George Washington's Farewell Address is considered one of the greatest speeches in American history, second to Lincoln's address at Gettysburg.  It has been analyzed, referenced, and reenacted (the speech is read every year on the US Senate floor on February 22) countless times. 

Washington didn't actually deliver publicly the over-seven thousand word address.  It appeared in the newspapers on September 19, 1776.  The father of the nation indicated he would not seek a third term as President of the United States.  He would instead "retire" to his home in Mount Vernon.  This was truly his desire since the end of the Revolutionary War.  He simply wanted to tend his land.  He truly was a 'Cincinnatus'. 
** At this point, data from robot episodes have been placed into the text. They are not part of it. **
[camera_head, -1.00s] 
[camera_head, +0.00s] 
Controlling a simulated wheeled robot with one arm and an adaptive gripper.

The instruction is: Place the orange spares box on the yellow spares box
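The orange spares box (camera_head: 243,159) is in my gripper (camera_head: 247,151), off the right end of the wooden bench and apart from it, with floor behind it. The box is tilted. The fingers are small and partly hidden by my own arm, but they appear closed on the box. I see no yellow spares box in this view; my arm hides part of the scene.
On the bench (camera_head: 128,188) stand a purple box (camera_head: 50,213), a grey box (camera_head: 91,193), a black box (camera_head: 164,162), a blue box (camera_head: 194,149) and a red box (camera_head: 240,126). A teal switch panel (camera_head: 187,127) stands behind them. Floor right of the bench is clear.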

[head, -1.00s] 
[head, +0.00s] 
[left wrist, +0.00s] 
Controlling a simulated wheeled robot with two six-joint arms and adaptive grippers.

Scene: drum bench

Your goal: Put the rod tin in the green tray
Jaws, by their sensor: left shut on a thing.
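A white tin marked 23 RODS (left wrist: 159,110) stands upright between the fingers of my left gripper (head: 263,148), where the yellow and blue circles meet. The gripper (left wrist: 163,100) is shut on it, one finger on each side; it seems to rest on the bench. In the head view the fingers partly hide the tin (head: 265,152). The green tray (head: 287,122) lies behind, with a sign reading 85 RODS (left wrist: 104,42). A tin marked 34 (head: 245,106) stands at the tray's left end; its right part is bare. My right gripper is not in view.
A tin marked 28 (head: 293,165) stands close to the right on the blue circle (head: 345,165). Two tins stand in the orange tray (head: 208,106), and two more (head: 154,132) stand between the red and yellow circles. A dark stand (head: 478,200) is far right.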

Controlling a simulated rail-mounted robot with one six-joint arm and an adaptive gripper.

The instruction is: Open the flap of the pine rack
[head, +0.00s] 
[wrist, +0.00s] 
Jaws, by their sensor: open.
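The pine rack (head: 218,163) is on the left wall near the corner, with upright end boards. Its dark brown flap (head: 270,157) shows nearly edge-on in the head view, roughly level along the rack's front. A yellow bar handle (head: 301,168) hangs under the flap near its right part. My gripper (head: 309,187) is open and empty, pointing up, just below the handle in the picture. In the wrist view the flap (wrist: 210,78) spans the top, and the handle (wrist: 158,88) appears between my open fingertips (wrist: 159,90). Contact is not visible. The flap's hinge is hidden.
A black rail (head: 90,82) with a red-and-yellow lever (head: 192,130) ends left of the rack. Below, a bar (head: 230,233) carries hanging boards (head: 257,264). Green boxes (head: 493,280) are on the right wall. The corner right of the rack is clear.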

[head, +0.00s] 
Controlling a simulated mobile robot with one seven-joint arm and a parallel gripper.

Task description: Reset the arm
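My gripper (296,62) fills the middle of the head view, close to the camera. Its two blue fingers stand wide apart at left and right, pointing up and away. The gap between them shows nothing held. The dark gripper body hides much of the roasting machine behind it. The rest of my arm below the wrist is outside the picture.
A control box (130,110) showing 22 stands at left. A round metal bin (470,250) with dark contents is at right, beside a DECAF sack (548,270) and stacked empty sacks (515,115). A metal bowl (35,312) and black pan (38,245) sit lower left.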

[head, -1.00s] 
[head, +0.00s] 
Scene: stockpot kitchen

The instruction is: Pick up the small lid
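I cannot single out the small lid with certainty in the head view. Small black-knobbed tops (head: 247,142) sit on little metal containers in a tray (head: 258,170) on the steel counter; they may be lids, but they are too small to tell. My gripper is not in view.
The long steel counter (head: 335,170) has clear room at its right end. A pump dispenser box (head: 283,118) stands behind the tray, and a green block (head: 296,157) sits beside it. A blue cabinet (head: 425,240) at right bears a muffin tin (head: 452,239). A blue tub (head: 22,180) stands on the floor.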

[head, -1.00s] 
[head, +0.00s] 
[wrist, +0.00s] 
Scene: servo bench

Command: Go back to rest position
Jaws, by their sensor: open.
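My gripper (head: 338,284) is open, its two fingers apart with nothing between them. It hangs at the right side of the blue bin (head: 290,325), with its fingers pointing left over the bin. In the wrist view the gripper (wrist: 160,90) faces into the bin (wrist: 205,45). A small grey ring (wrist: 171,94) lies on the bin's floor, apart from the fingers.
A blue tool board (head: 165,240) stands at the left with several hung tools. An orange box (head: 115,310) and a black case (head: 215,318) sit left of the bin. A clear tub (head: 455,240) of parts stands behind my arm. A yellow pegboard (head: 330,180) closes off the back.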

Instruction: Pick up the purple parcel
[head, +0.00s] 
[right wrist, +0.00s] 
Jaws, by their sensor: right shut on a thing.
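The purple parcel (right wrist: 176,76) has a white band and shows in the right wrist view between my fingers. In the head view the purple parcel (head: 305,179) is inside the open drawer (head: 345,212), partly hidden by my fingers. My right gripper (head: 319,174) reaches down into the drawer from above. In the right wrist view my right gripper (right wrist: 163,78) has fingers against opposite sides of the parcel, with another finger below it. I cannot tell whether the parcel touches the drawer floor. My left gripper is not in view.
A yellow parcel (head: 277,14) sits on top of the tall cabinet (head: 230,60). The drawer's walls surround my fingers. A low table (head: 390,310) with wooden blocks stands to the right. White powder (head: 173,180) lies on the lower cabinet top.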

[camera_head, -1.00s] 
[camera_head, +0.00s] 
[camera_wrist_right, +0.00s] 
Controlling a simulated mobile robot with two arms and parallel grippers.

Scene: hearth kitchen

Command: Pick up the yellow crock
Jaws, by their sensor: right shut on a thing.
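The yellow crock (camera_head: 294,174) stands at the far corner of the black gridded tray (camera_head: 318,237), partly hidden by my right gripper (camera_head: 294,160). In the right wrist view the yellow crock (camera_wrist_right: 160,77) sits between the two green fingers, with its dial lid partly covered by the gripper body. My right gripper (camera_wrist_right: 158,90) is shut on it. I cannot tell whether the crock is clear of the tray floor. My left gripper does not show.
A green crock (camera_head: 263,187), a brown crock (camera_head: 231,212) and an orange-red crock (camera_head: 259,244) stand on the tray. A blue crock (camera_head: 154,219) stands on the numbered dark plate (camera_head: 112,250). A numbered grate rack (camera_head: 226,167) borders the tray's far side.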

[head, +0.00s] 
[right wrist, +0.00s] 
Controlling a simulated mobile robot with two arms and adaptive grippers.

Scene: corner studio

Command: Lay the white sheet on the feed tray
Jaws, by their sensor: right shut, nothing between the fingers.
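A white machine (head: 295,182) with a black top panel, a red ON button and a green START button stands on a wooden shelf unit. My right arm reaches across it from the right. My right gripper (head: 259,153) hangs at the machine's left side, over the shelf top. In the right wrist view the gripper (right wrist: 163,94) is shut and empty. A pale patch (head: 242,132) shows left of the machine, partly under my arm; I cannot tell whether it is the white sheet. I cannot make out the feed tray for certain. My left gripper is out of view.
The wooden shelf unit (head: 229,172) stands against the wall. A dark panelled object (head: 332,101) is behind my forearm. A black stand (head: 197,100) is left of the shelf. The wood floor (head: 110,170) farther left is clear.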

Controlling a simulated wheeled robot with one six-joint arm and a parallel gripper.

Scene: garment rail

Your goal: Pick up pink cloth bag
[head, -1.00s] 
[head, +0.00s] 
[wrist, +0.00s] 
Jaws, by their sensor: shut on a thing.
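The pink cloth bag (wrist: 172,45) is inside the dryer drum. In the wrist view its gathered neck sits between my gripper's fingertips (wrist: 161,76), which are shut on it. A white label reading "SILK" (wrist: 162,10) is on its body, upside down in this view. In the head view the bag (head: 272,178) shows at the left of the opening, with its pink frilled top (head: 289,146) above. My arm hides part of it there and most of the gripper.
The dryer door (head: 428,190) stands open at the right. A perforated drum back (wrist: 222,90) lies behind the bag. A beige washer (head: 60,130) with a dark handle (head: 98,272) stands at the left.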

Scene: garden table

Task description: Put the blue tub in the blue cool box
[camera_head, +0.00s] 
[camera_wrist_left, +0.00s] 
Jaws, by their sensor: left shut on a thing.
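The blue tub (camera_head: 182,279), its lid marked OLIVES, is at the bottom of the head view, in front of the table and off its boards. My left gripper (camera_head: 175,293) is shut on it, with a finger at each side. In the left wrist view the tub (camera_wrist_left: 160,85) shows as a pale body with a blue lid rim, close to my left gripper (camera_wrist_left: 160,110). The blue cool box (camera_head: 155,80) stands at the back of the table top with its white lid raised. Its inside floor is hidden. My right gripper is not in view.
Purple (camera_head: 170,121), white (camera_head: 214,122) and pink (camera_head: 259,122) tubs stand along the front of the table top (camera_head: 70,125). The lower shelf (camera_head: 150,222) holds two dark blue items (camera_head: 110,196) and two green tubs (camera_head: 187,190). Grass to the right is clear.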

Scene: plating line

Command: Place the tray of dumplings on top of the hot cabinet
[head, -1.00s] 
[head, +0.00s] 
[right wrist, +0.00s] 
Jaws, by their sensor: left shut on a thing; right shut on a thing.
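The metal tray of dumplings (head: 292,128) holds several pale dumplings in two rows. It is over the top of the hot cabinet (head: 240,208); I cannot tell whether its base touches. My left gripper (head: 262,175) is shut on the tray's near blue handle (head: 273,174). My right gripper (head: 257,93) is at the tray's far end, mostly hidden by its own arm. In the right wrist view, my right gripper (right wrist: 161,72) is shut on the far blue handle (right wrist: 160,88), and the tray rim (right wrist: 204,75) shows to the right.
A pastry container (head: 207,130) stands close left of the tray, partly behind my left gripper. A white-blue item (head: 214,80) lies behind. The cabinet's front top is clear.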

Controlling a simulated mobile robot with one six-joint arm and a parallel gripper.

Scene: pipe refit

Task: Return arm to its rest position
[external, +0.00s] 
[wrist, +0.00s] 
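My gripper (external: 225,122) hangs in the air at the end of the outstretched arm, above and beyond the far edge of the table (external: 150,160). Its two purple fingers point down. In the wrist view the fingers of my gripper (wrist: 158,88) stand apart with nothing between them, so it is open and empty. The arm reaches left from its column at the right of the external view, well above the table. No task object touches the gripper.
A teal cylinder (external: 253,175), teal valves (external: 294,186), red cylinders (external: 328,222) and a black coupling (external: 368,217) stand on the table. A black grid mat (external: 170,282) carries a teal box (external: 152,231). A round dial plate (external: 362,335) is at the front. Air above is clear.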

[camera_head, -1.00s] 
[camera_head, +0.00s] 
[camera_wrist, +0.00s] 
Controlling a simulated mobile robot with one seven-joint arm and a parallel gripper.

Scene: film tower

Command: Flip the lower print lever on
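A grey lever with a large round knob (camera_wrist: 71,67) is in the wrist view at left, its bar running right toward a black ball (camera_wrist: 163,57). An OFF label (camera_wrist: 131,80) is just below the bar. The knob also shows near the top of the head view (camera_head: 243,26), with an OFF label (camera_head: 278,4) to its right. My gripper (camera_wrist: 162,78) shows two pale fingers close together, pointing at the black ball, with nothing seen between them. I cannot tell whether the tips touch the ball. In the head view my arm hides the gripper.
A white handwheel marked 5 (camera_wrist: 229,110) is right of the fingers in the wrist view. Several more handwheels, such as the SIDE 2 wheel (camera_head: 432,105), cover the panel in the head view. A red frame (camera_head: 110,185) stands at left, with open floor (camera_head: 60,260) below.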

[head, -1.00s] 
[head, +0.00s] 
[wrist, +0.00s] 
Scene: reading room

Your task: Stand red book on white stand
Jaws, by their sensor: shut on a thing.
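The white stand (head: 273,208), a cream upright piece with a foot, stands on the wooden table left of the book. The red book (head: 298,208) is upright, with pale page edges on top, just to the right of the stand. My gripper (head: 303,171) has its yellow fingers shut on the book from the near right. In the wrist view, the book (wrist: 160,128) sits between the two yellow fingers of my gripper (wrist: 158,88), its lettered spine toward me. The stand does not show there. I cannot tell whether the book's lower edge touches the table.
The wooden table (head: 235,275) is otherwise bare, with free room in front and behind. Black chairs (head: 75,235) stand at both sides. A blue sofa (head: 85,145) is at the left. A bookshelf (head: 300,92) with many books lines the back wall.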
Washington warns, in the address, against division: geographic, political, international. But he is also positive, attempting to guide the people and leave an American legacy. "The name of American, which belongs to you, in your national capacity," he wrote, "must always exalt the just pride of patriotism, more than any appellation derived from local distinctions."

Washington wanted to form an American identity in the people.  They were no longer British colonists.  Nor were they citizens of a particular state, federalists, republicans, farmers, soldiers, whatever.  They were Americans.

We read from the Gospel of John this week part of Christ's 'farewell address.'  It's better than Washington's.  His 'command' to the people (just like Washington 'commanded' the people not to be divisive) was: "love one another" (John 13:34).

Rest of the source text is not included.